Sunday, April 15, 2012

Land of the Free, Home of the Slave

Reflections of history while writing my novel, American Hero.
                 Islamophobia led to Slavery                       

As many things do, this story begins with a storm at sea. A Dutch ship carrying 20 African slaves to Brazil is blown off course and slams into the outer banks of Virginia within rowing distance of the English settlement in Jamestown. The Dutch make a deal: fix our ship and we’ll give you 20 barrels of sugar. But the laborer-deficient Jimmies say, how about those men over there? Welcome to the future United States, Africans, and centuries of slavery and oppression. But wait. Not yet.
So these 20 Africans are unchained and escorted off the slave ship. The Jimmies don’t take out the whip. Instead, they hand them shovels. They give the Africans the same deal they got: seven years of backbreaking labor for The Man (the Merchant Adventurers, underwriters of the settlement) and then . . . freedom. Meaning, a lifetime of backbreaking labor for yourself. They were Indentured Servants. After their term, just like the Euro-Jimmies, the Afro-Jimmies got a few acres and a pat on the back.
Wait? Where’s the Massa and the bullwhip? Not yet.
Meet Antonio Negron, aka, Anthony Johnson. At the end of his indenture, he got some land, grew tobacco and indigo, took on his own indentured servants, got more land, more servants. He became one of the biggest planters in Virginia, with over 200 workers, mostly European.
To recap: One of the richest men in America in 1640 was a black man and he had over a hundred white men working his fields—and that was considered normal.

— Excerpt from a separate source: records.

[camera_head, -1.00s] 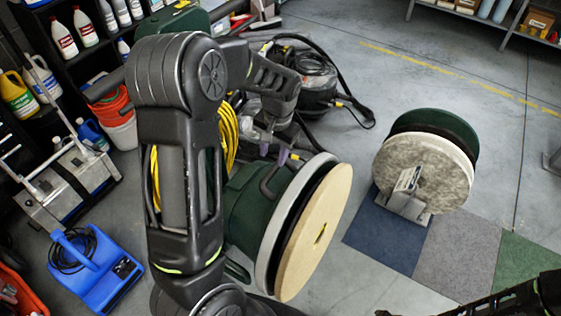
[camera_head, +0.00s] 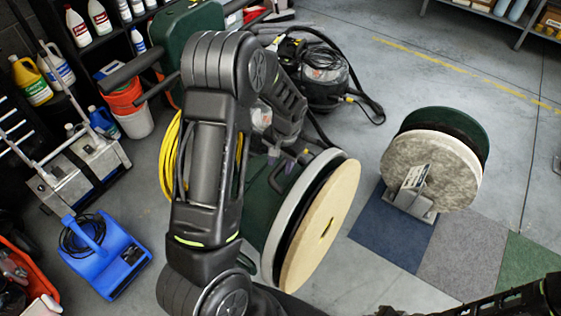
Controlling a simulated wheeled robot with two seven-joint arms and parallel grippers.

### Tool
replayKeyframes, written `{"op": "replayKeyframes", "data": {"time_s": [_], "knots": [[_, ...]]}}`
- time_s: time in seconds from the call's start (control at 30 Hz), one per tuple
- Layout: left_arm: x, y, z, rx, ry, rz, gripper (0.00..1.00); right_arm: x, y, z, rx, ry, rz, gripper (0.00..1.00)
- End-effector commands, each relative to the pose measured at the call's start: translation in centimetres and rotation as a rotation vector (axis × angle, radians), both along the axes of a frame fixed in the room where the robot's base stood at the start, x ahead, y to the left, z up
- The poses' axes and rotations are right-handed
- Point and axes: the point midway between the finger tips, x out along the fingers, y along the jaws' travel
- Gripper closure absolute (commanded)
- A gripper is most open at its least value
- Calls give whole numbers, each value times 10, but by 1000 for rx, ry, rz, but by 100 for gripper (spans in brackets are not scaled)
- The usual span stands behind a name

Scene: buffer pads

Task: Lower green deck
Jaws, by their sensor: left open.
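The green deck (camera_head: 264,213) belongs to a floor machine that is tipped on its side. Its grey rim (camera_head: 281,222) and round tan pad (camera_head: 320,228) stand steeply tilted and face right. My left arm crosses in front and hides much of the machine. My left gripper (camera_head: 288,160) is open at the upper edge of the deck, near a dark handle. I cannot tell whether it touches the deck. Part of my right arm shows at the bottom right, with its gripper out of view.
A black vacuum (camera_head: 318,85) with a hose stands behind. A blue blower (camera_head: 104,256) and a red bucket (camera_head: 124,98) are at left. Grey floor lies open at upper right.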

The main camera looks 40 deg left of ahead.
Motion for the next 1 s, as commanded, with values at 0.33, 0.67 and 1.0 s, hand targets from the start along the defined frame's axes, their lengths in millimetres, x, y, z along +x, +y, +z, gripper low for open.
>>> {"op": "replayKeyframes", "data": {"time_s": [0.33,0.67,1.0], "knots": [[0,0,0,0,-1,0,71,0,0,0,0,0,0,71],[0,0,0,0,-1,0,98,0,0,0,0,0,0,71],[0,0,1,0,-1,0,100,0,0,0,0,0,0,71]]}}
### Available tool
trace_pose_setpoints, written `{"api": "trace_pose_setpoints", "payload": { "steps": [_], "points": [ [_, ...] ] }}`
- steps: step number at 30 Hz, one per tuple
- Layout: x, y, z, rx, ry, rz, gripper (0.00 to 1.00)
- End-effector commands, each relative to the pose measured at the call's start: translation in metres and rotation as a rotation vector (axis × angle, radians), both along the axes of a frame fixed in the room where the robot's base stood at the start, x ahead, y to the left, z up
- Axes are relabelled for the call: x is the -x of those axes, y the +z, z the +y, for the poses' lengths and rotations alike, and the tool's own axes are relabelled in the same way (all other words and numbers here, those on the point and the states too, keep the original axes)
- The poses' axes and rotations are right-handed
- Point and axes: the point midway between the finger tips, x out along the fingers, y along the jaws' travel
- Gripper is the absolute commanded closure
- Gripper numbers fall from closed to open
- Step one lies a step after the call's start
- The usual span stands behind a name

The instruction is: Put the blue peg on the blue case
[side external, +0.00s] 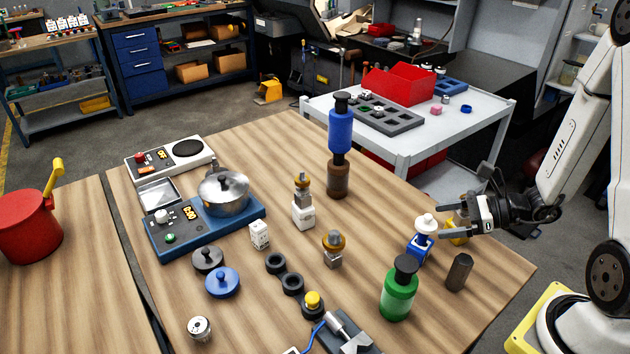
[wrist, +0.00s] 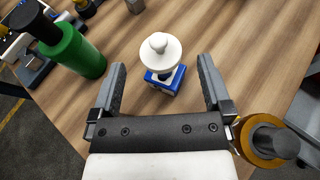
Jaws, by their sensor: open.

At the end of their Hard Seven, all of them, whether they came from Gloucester or Gambia, were given the same deal; land and a handshake.
What happened?
In the classical and medieval world, there is tribalism based on religion or geography. But all that ugly racism (leading us to Nazis, Bull Connor, and the Birthers) doesn’t appear until the late 17th century and then used to justify slavery, ipso facto.
It doesn’t start with color of skin.
It starts, as many things do, with the Puritans.
The problem with Anthony Johnson and the other Africans mixing it up in the jambalaya of humanity making it rich in the New World was not skin color, but religion.
The vast majority of Africans in America were Muslims.
The problem with Anthony Johnson was his God.
Puritans hated Islam more than Catholicism, almost as much as they hated the Jews.
So, as the Massachusetts Colony became more successful and had more clout they made laws to prohibit Muslims, Catholics, and Jews from owning land.
Eventually, Catholics got Maryland and Jews settled in Rhode Island. They had powerful connections in European politics. Muslims did not.
What did Anthony do? By this time he was a devout worshipper of the only religion that really counted in America. Keep your muezzin, show me the money. He converted to Christianity.
In compliance with the worship of money, however, businessmen gradually changed the laws to confiscate African-owned land. From there, it’s an easy step to take suddenly indigent blacks and make them work—for free and, unlike traditional slavery, for life and, here’s the real innovation, create generational slavery so children are automatically born bonded.
Like Jews in Germany, Africans in America did not at first realize the momentum of these new laws.
Once it became obvious that things were changing, Anthony bought and freed as many “slaves” as he could—in vain. Slave trading proved profitable. The game was up.
Anthony died sometime before the slave laws really kicked in. (Georgia waited until the 1750s to make slavery a legal distinction, only a generation before the Revolution for Freedom and Equality—oh wait, not for you, sorry).
How did the black people react to this unfortunate series of events? How would you? Stunned at first, disbelieving (again the parallel to the Jews in Germany), then outrage. Stories of slave revolts don’t often make it into the history books because it’s embarrassing at Back to School Night, but we’ll get to that later.